- [Short exercise]: Only the lines from the one containing "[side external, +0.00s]" down to the one containing "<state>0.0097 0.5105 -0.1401", inclusive, are to be quoted exactly.

# # # # #

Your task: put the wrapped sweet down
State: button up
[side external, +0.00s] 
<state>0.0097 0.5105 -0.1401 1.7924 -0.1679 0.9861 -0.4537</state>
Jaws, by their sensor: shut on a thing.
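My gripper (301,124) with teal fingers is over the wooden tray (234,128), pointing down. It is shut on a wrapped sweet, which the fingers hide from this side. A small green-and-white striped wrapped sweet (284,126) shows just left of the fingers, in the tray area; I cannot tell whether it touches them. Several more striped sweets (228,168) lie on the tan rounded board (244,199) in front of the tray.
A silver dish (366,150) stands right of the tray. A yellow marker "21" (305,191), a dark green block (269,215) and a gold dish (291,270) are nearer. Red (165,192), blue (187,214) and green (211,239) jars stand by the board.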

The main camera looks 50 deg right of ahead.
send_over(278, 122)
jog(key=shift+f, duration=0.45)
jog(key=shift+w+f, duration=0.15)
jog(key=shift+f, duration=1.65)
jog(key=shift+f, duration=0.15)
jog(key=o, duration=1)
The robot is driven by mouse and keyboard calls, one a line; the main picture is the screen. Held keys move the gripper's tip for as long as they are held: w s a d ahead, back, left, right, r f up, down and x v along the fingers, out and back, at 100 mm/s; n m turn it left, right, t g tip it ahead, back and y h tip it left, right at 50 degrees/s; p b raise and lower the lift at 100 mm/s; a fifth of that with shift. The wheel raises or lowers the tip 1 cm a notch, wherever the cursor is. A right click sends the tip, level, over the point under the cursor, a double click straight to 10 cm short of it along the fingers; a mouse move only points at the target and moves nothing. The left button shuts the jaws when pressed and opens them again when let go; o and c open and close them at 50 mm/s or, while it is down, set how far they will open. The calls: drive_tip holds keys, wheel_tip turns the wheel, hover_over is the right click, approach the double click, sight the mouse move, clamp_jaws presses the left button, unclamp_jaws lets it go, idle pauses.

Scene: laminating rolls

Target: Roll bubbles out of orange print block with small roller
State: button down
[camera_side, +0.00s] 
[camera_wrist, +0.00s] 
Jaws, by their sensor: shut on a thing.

# # # # #

- [Complete response]:
[side external, +0.00s] 
<state>0.0097 0.5105 -0.1401 1.7924 -0.1679 0.9861 -0.4537</state>

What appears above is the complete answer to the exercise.